Saturday, December 26, 2009

The Heroine Completes Her Hero's Journey

Fifth post on Pride and Prejudice.

Just when Elizabeth Bennet feels attraction to Darcy and he seems to return her regard, she learns from her sister Jane's letter that Lydia has run off with Wickham, and her world falls apart. This event is without doubt the ordeal every hero must face. Lydia represents the shadow, who acts on the base innermost desires inside of everyone. Certainly for a Regency Miss, the desire to thwart the very tightly corseted society demanded of every woman with any pretense to gentility, must have been a very strong hidden dream.

It is often hard by today's standards where the individual is judged by their actions to understand how one sister's moral failure tarred her siblings, but that is how society used to view women, and not so terribly long ago. Lydia's indiscretion affected the matrimonial chances of all of her sisters. If Colonel Foster and Elizabeth's father and uncle did not take immediate action to find Lydia and force Wickham to marry her, the whole family would be smeared with her shame (as would Colonel Foster, with whom Lizzy was staying). None of the Bennet sisters would have made good marriages. Elizabeth knows this and feels guilty for not having disclosed Wickham's character. A promise to Darcy stopped her. Luckily, the couple is found, and they marry.

The visit of the newlyweds to the wife's family is, in turn, hilarious and disgusting. Their arrival begins the journey back from the wilderness Elizabeth has been in on her journey to find love. Lydia is unrepentant, still careless and oblivious of anyone but herself. while many sixteen-year-olds share these characteristics, most are not so totally ignorant, most know right from wrong. Perhaps Mrs. Bennet's behavior had an undue influence on Lydia; after all, Lydia was her favorite. But if that is so, why did her influence not affect Jane and Elizabeth, who are both clearly humiliated by Lydia's actions and behavior? Lydia, during her visit, forgets a promise and tells Elizabeth that Darcy was at the wedding.

This information drives Elizabeth to find the truth of Darcy's involvement in forcing Wickham to marry Lydia and save the family's reputation. When Darcy visits, he is distant, throwing Elizabeth into a flurry of self-doubt. His intervening with Bingley brings Jane her happiness, but Elizabeth doubts any man would offer again after the refusal she gave Darcy. Before Elizabeth can finish her journey, she must face more gatekeepers. One comes in the form of a letter from Mr. Collins to her father, and Elizabeth must dissemble to her father. The other is the more formidable ordeal in the visit from Lady Catherine de Bourgh, who demands Elizabeth's promise not to marry Darcy. Here Elizabeth proves true to her journey's lessons and faces rudeness and hostility with calmness and honesty. It is not long after this visit that Darcy returns to Longbourne. When Elizabeth faces him with her thanks and gratitude, she earns her heart's desire. Mr. Darcy renews his pledge of love and desire that Elizabeth should become his wife.

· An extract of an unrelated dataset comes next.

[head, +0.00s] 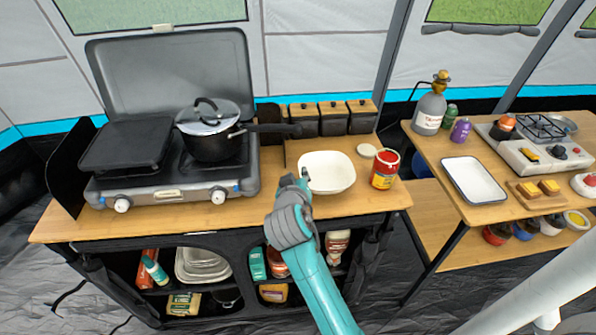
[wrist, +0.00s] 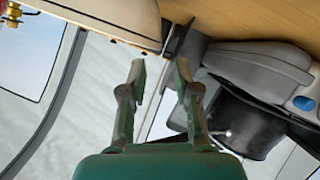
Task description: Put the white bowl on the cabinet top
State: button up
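The white bowl (head: 328,172) is upright and appears to rest on the wooden cabinet top (head: 235,214), right of the stove and left of a red-labelled jar. In the wrist view, the pale side of the bowl (wrist: 105,20) shows at the upper left. My gripper (head: 304,178) is at the bowl's left edge in the head view. In the wrist view, my gripper (wrist: 160,68) has its two fingers apart with a clear gap between them. The bowl's edge is just beyond the fingertips; I cannot tell whether they touch it.
A camping stove (head: 165,150) with a lidded black pot (head: 212,135) stands left of the bowl. The red jar (head: 384,169) and a round cream lid (head: 366,150) are to its right, several canisters (head: 333,118) behind. A separate table at right holds a white tray (head: 473,180).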

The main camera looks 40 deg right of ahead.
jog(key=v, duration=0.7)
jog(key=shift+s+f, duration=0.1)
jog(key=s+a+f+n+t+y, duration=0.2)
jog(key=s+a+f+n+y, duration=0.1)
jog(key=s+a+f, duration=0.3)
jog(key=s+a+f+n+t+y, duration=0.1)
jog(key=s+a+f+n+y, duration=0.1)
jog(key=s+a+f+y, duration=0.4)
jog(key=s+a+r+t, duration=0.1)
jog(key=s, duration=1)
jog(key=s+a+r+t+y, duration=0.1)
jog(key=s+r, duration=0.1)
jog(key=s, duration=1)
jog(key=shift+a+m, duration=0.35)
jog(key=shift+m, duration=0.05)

The last minor ordeal Elizabeth faces is telling her family she has won the prize, the elixir of life, marriage with Darcy, that her quest sought. Both she and Darcy are changed people, both have found love in their choice of mate, and as true of many journeys, Elizabeth will not return home, but begin a new life as a woman married to an affluent man.

I hope these few posts on Pride and Prejudice have shown how the Hero's Journey has worked through this story. I am a true believer that stories are tied to our individual psychologies and our own paths along the Mythic Hero's Journey.